* **Data block**:
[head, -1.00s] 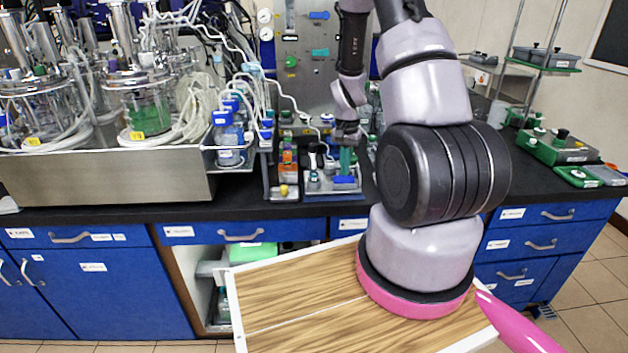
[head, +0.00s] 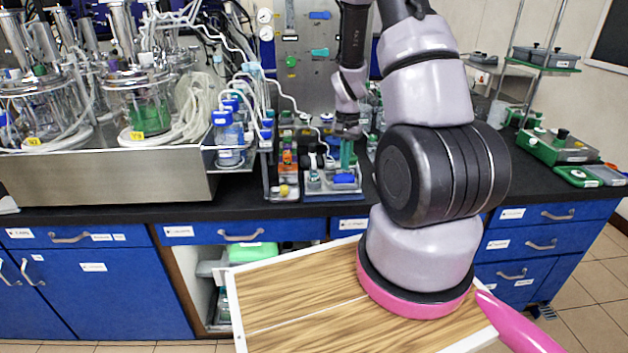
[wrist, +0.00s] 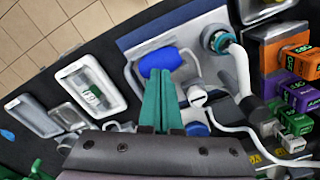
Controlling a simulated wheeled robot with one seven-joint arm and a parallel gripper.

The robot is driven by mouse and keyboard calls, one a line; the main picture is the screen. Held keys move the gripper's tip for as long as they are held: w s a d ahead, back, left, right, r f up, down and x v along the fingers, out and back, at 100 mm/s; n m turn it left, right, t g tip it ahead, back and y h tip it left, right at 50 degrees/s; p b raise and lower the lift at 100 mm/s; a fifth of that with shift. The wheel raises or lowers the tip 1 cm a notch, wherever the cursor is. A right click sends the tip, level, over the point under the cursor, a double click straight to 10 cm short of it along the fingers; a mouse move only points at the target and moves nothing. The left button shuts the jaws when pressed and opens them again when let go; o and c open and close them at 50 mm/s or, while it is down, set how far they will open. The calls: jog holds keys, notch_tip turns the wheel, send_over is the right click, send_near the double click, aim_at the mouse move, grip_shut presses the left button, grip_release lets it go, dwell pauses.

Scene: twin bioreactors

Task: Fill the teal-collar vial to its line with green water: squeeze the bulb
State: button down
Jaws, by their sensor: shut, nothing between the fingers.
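My gripper (head: 345,165) is above the sampling block on the bench. In the wrist view its teal fingers (wrist: 157,76) are closed together, with nothing between them. The blue bulb (wrist: 167,59) lies just beyond the fingertips, on the block inside a pale frame; it also shows in the head view (head: 344,178). I cannot tell exactly how far the fingertips are from the bulb. The teal-collar vial (wrist: 217,40) is right of the bulb, seen from above, with a white tube beside it. Its liquid level and line cannot be seen.
Orange, purple and green boxes (wrist: 298,96) stand right of the block. Pale trays (wrist: 92,87) lie to the left. Two bioreactors with green liquid (head: 150,113) in one stand on a steel tray (head: 100,180).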

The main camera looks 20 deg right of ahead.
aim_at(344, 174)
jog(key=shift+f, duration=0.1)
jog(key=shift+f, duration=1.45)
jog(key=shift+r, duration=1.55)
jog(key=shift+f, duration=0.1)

* **Set problem**: Transcribe the material as is, with images omitted.

* **The solution**:
[head, -1.00s] 
[head, +0.00s] 
[wrist, +0.00s] 
Controlling a simulated wheeled robot with one seven-joint arm and a parallel gripper.

The robot is driven by mouse and keyboard calls, one a line; the main picture is the screen. Held keys move the gripper's tip for as long as they are held: w s a d ahead, back, left, right, r f up, down and x v along the fingers, out and back, at 100 mm/s; n m turn it left, right, t g tip it ahead, back and y h tip it left, right at 50 degrees/s; p b raise and lower the lift at 100 mm/s; a fifth of that with shift. The wheel raises or lowers the tip 1 cm a notch, wherever the cursor is. A right click sends the tip, level, over the point under the cursor, a double click straight to 10 cm short of it along the fingers; a mouse move only points at the target and moves nothing. The left button shuts the jaws when pressed and opens them again when let go; o and c open and close them at 50 mm/s or, while it is down, set how far they will open. The calls: jog holds keys, notch_tip turns the wheel, send_over is the right click, send_near the double click, aim_at the mouse move, grip_shut presses the left button, grip_release lets it go, dwell pauses.

Scene: twin bioreactors

Task: Fill the teal-collar vial to its line with green water: squeeze the bulb
State: button down
Jaws, by their sensor: shut, nothing between the fingers.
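My gripper (head: 345,165) is above the sampling block on the bench. In the wrist view its teal fingers (wrist: 157,76) are closed together, with nothing between them. The blue bulb (wrist: 167,59) lies just beyond the fingertips, on the block inside a pale frame; it also shows in the head view (head: 344,178). I cannot tell exactly how far the fingertips are from the bulb. The teal-collar vial (wrist: 217,40) is right of the bulb, seen from above, with a white tube beside it. Its liquid level and line cannot be seen.
Orange, purple and green boxes (wrist: 298,96) stand right of the block. Pale trays (wrist: 92,87) lie to the left. Two bioreactors with green liquid (head: 150,113) in one stand on a steel tray (head: 100,180).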

The main camera looks 20 deg right of ahead.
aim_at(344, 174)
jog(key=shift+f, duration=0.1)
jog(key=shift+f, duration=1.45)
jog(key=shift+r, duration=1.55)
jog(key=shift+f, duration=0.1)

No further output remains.